The New York Times Book Review - Alec Nevala-Lee
01/21/2019
Lanchester (Capital ) imagines coming of age amid the xenophobia and despair of a world ravaged by climate change in his dynamite dystopian novel. Twenty-something Joseph Kavanagh arrives for his mandatory two-year service as a Defender of the Wall surrounding his coastal country. It has survived the massive ecological devastation and sea level rise known as the Change, and its Defenders kill anyone from outside (known as Others) who tries to enter. Kavanagh suffers bracing cold, prolonged tedium, and the exacting demands of his company’s captain amid the fear of attack; any Defenders who fail are put out to sea. He gets to know his fellow soldiers and develops an incipient crush on androgynous and initially taciturn Hifa. After a war games training, a young politician warns the Defenders of rumors that the Others are increasingly desperate and some inside the country have been treasonously plotting ways to help them. Cracking under pressure, Hifa offers to have a child with Kavanagh, as parents receive a reprieve from duty, but their plans are obliterated by a surprise attack that has devastating consequences. This terrifyingly resonant depiction of desperation will spark lively discussions about the responsibilities climate change is restructuring, and is electrifying storytelling to boot. (Mar.)
"The Wall is something new: almost an allegory, almost a dystopian-future warning, partly an elegant study of the nature of storytelling itself. I was hugely impressed by it."
"Lanchester’s novel…elegantly and chillingly imagines how current political attitudes might play out as the repercussions of climate change grow more severe."
"Chillingly real."
New York magazine - Boris Kachka
"As in all good dystopian fiction, Lanchester shows us a world that could become a reality…[He] maintains measured, elegant prose–creating an assuredly human dystopian novel."

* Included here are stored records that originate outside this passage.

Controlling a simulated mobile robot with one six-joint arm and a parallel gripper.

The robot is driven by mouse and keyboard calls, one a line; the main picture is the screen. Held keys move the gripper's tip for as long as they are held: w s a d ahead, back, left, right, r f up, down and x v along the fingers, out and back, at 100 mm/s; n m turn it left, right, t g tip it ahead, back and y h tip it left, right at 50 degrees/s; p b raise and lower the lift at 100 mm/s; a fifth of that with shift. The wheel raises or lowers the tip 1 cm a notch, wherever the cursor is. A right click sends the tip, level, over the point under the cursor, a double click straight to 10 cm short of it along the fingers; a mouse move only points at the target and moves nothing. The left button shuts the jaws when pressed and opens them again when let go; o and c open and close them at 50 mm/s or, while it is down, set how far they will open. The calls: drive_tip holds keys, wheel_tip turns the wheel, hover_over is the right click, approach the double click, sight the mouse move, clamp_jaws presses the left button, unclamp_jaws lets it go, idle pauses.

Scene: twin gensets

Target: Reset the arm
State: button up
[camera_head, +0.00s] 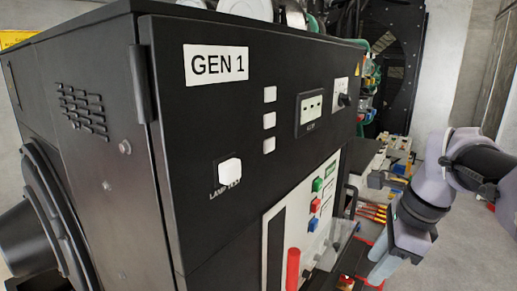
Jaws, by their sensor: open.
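My arm, in grey-violet and black, reaches in from the right edge of the head view. Its end bends down and left to my gripper (383,266), which is open. The fingertips are small and hard to make out low in the picture. I see nothing held in it. It is to the right of the black generator cabinet (190,130) labelled GEN 1, and looks apart from its front panel.
The cabinet panel carries a lamp test button (229,172), coloured push buttons (315,205) and a red handle (293,268). Behind my arm are a cluttered bench with tools (374,212) and dark machinery (392,60). Bare grey floor (462,250) shows at lower right.

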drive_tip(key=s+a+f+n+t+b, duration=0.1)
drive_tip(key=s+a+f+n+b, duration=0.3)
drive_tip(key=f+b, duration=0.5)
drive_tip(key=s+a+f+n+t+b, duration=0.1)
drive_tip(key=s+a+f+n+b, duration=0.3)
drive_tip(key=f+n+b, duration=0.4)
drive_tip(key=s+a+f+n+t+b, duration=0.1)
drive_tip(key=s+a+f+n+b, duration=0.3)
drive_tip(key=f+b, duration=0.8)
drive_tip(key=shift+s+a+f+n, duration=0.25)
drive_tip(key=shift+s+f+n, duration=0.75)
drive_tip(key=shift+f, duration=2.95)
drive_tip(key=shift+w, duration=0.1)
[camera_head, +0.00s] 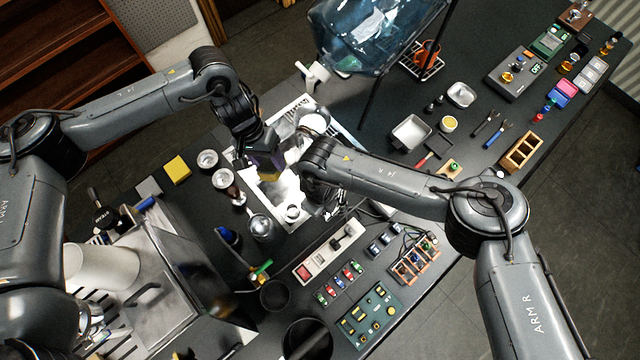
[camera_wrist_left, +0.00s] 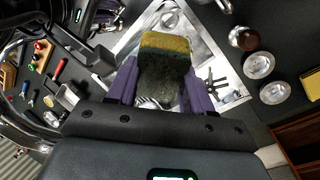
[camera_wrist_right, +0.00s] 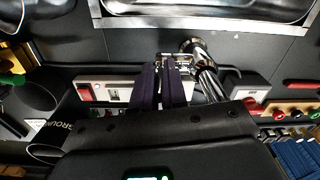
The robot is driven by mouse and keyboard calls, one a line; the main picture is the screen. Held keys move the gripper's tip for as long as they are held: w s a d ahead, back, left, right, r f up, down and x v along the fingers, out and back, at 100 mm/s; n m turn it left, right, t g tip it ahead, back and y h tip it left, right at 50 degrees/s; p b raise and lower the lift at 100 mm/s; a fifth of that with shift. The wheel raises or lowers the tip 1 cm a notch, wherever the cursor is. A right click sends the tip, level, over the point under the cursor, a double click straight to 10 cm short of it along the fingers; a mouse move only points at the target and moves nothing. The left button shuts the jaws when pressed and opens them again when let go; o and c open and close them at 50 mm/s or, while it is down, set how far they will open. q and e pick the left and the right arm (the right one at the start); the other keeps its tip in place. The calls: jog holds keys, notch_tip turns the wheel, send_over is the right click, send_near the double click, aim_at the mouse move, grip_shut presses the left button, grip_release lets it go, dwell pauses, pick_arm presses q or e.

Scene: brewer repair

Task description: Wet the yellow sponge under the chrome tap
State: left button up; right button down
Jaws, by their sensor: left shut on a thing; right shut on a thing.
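The yellow sponge (camera_wrist_left: 165,45) has a dark green scouring side and sits between the purple fingers of my left gripper (camera_wrist_left: 158,85), which is shut on it. In the head view my left gripper (camera_head: 266,160) holds it over the white-lit sink (camera_head: 262,192). The chrome tap (camera_wrist_right: 207,80) shows in the right wrist view as a bent pipe. My right gripper (camera_wrist_right: 170,68) is shut beside the pipe, its fingertips at a small chrome part of the tap, mostly hidden by the fingers. I cannot tell whether water is running.
A yellow block (camera_head: 177,168) and metal cups (camera_head: 207,159) stand left of the sink. A switch strip (camera_head: 330,250) lies in front of it, and a metal tray (camera_head: 411,132) to the right. A large clear blue bottle (camera_head: 370,35) hangs behind. My two forearms are close together over the sink.

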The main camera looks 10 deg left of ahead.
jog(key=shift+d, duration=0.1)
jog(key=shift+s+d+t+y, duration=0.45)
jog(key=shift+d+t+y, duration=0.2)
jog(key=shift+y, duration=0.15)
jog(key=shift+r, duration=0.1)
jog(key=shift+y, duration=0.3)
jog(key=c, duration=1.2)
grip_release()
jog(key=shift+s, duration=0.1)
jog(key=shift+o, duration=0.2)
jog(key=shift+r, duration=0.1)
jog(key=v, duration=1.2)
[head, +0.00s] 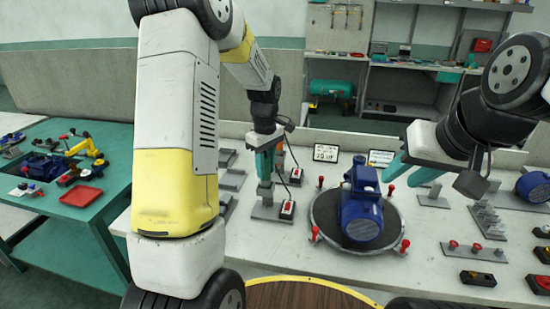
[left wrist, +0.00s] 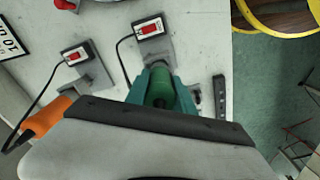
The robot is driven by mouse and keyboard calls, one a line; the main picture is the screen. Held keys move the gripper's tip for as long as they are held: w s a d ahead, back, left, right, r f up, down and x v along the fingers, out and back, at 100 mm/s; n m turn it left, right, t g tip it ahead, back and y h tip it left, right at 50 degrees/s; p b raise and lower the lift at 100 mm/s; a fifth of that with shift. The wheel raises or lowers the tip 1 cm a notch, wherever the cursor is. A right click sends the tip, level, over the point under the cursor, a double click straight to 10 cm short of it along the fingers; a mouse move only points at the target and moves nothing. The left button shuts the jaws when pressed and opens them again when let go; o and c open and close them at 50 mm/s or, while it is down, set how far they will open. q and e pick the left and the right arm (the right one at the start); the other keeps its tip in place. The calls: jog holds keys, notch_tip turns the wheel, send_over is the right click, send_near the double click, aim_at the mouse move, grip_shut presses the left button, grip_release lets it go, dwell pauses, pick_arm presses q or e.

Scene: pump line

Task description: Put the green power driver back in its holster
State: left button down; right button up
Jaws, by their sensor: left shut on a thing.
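My left gripper (head: 265,172) is over the left part of the white bench, its teal fingers pointing down. It is shut on the green power driver (left wrist: 160,88), which shows between the fingers in the left wrist view and is mostly hidden by them in the head view. Directly below is a grey holster stand with a flat base (head: 270,213); its plate also shows in the left wrist view (left wrist: 158,52). I cannot tell whether the driver's lower end is inside the holster. My right gripper (head: 405,180) is open and empty, above the bench right of the blue pump.
An orange driver (left wrist: 45,118) stands close beside the left gripper. Cabled red-switch boxes (head: 287,209) sit near the stands. A blue pump (head: 362,210) rests on a round dark turntable with red knobs. A green table (head: 75,225) with parts stands left. Bare bench lies around (head: 260,245).

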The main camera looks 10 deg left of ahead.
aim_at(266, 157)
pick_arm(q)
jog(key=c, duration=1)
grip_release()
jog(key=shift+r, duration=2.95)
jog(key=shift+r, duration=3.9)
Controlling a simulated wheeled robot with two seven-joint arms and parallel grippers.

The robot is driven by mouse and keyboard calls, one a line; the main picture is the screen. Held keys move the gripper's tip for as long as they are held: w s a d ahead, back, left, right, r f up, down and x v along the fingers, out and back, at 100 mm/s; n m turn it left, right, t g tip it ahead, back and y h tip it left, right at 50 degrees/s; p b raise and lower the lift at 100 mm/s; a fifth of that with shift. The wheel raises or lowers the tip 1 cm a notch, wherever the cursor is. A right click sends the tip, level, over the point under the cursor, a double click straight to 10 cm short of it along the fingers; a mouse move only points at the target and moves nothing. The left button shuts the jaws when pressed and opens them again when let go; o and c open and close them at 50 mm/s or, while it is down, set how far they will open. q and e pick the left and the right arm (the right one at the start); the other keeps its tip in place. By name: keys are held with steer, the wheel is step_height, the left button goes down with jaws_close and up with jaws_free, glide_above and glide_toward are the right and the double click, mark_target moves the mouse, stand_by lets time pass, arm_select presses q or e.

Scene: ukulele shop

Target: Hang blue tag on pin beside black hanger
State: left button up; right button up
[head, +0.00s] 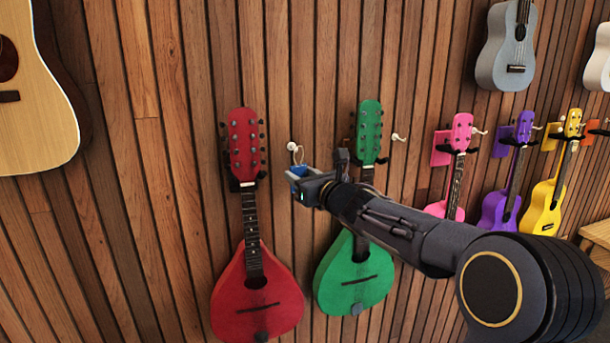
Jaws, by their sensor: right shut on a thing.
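The blue tag (299,171) is in the jaws of my right gripper (301,182), which is shut on it. Its pale string loop (299,156) rises above the tag, close to a white pin (292,146) on the wooden wall. I cannot tell whether the loop is around the pin or only in front of it. The pin sits between the red and green instruments. A black hanger (240,184) holds the neck of the red mandolin-like instrument (257,292), left of the pin. The green one's hanger is partly hidden by my right arm. My left gripper is out of view.
The green instrument (355,278) hangs behind my right gripper and forearm. Another white pin (398,137) is right of its head. Pink (461,133), purple (496,207) and yellow (546,208) ukuleles hang further right. A guitar (35,95) hangs upper left. The wall below it is bare.

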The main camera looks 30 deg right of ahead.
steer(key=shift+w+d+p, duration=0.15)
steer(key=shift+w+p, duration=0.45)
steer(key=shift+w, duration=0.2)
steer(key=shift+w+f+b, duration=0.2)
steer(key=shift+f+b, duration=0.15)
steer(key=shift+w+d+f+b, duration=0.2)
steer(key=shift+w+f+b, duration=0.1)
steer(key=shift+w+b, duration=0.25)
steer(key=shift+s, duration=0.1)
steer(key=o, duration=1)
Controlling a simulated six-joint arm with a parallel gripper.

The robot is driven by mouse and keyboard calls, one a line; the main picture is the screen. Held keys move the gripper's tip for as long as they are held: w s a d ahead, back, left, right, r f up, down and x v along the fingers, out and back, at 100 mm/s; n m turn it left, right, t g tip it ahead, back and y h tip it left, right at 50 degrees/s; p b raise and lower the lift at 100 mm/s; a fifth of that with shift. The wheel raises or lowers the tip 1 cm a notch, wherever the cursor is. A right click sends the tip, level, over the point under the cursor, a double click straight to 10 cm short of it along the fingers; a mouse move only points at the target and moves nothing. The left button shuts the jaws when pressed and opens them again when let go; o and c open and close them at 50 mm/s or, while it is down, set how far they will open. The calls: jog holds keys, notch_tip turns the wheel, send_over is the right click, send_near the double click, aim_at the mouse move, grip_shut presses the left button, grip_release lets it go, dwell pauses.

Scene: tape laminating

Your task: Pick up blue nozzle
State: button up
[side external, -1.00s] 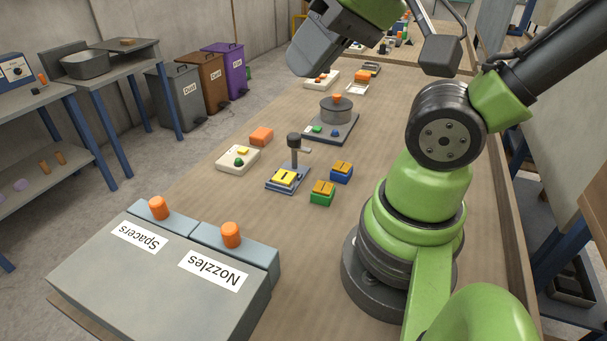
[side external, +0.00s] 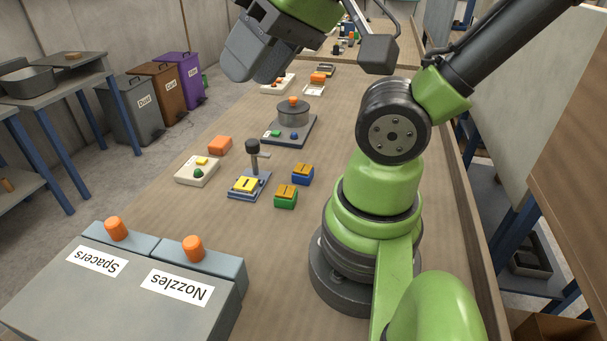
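A small blue block with an orange-yellow slotted top (side external: 303,174) stands on the table, left of my arm's base. No thing in view is marked as the blue nozzle, and I cannot tell whether this block is it. A similar green block (side external: 286,197) stands just in front of it. A grey box labelled Nozzles (side external: 178,287) with an orange knob (side external: 193,249) is at the front left. My gripper (side external: 252,62) is raised high above the table at the top of the picture, well apart from the blocks. Its fingers are not clear, and I see nothing held in it.
A small lever press (side external: 249,184) stands left of the blocks. A white button box (side external: 197,171) and an orange block (side external: 220,145) are further left. A round grey device (side external: 292,115) is behind. A Spacers label (side external: 97,261) is beside Nozzles. The table before the blocks is clear.

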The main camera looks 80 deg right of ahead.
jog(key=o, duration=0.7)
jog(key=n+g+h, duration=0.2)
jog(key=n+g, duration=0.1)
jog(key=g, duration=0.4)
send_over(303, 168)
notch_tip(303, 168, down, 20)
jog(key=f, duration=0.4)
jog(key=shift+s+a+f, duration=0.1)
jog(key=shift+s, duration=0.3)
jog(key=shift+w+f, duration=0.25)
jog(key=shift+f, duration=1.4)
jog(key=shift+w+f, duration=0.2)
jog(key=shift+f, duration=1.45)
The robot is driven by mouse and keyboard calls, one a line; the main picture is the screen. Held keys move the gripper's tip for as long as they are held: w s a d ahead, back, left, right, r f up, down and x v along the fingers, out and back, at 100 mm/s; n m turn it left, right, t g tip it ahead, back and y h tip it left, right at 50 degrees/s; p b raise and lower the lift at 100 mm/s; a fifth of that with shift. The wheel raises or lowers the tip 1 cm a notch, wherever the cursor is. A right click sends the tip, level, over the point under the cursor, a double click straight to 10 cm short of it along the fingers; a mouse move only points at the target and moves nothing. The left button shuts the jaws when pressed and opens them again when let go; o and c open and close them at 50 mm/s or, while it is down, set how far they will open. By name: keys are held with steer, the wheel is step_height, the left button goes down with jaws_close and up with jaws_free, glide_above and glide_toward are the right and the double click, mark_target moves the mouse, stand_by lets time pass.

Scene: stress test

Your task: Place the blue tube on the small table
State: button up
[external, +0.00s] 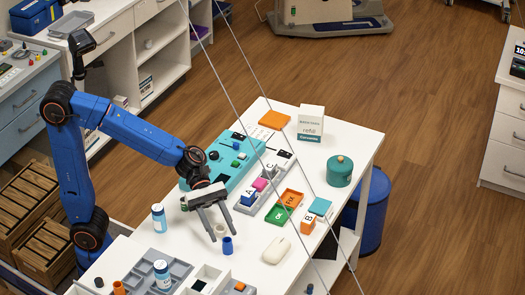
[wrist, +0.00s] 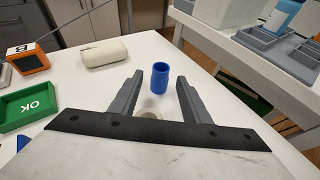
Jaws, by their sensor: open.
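The blue tube (external: 228,245) stands upright on the white table (external: 349,137), near its front middle. In the wrist view the blue tube (wrist: 159,80) shows just beyond and between my fingertips. My gripper (external: 221,238) points down over the table close to the tube. In the wrist view my gripper (wrist: 158,84) is open, its two grey fingers apart with nothing held between them. A pale round thing (wrist: 149,114) lies between the fingers, partly hidden by the gripper body. Which surface counts as the small table I cannot tell.
A grey compartment tray (external: 142,272) is at the front. The far right table corner is clear.

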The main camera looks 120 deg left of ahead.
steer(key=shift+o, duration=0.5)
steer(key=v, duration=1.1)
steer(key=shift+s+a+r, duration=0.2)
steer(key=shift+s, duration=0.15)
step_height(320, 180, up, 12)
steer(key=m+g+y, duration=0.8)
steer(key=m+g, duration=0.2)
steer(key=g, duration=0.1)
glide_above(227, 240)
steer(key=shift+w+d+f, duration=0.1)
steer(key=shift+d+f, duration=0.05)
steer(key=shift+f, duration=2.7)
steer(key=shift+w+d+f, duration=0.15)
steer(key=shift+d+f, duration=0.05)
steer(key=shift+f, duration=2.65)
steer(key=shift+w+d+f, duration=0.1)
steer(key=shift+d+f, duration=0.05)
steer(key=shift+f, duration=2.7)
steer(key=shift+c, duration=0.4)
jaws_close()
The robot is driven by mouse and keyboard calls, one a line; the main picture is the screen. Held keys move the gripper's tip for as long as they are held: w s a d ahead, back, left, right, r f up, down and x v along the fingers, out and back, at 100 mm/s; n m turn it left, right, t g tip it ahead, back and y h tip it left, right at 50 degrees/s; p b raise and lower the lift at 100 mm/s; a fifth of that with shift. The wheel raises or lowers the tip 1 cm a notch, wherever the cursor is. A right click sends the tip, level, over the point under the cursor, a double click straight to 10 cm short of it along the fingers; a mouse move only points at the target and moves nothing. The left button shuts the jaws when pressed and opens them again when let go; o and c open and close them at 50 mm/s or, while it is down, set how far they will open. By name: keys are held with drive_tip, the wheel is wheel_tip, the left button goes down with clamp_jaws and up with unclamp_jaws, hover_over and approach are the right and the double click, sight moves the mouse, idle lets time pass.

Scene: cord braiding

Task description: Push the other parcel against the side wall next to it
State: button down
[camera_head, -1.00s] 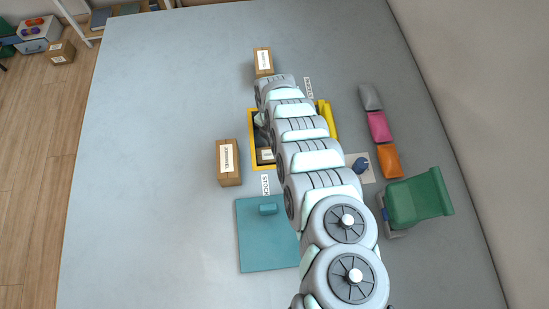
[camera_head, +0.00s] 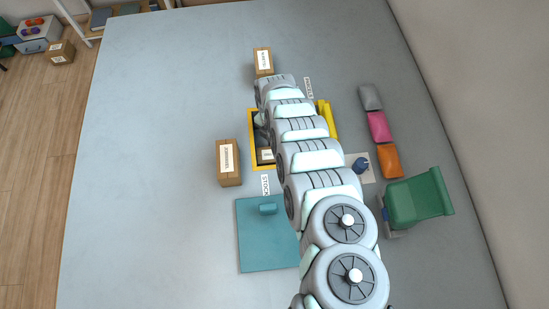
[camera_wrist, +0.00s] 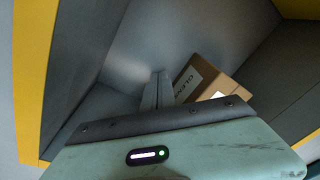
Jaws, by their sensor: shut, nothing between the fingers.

"Bold and confident fiction that highlights the current American and British issues of Trumpism and Brexit. "
"Thrilling…A topical and deftly satirical novel."
Wall Street Journal - Anna Mundow
"Gripping…Full of tense action and sudden reversals…Few readers will stop until they reach its final page."
"In The Wall , John Lanchester takes our current political climate to its terrible and logical extreme. A harrowing, brilliant, and troublingly plausible vision of the future."
"A chilling reminder of the ease with which myopia can turn to dystopia."
Houston Chronicle - Michael Magras
Narrator Will Poulter takes on the role of Private Kavanagh, who reluctantly serves on the Wall. In this dystopia, the United Kingdom has built a wall to keep out rising sea levels as well as those who seek to escape "the change." Poulter's dispassionate narration tells the first-person story of a young man who is trained to be a protector of the wall. Poulter makes the right choice by keeping his narration aloof and cold as he speaks in the voice of the broken man. He conveys the stark reality of a world in which Kavanagh must fight and kill—or be sent out to sea. Listeners will be captivated by this timely story and tempted to listen through without stopping. A.R.F. © AudioFile 2019, Portland, Maine
★ 2018-11-13
"Nothing before the sea was real": a bleak portrait of a future world shaped by global climate change and refugees desperate for a few square feet of dry land.
In the Britain of the near future, there are no beaches. Indeed, as the draftee called Kavanagh tells it, "there isn't a single beach left, anywhere in the world." Kavanagh, nicknamed Chewy by his fellow Defenders, has just one job: He has to guard a spot along the Wall ("officially it is the National Coastal Defense Structure") that now rings the island fortress. It's a preternaturally cold place, miserable, boring, but the stakes are high, for if any of the refugees called "The Others" get over the wall, one of the Defenders is put out to sea, exiled forever. Meanwhile, that Other, when inevitably captured, becomes one of "The Help," essentially enslaved; as the mother of Hifa, a fellow Defender, says, "Another human being at one's beck and call, just by lifting a finger, simply provided to one, in effect one's personal property…though of course they are technically the property of the state." Kavanagh is diligent if bitter, especially toward the parents who avert their eyes when they see him, ashamed that they let the Change occur, ashamed that their world has come to all this. Unashamed, as impenetrable as the Wall, is the Captain, Kavanagh's commander, who in time reveals that the monolithic state of elites, soldiers, and all the rest is less impervious than it appears, bringing on a sequence of events that finds Kavanagh, Hifa, and the Captain on the outside, in a Hobbesian world, desperate to get back in. Lanchester's view is unblinking, his prose assured, a matter of "if" and "then": This is what happens when the sea rises, this is what happens when an outsider lands in a place where life has little meaning and the only certain things are the Wall, the cold, the water, and death.
Dystopian fiction done just right, with a scenario that's all too real.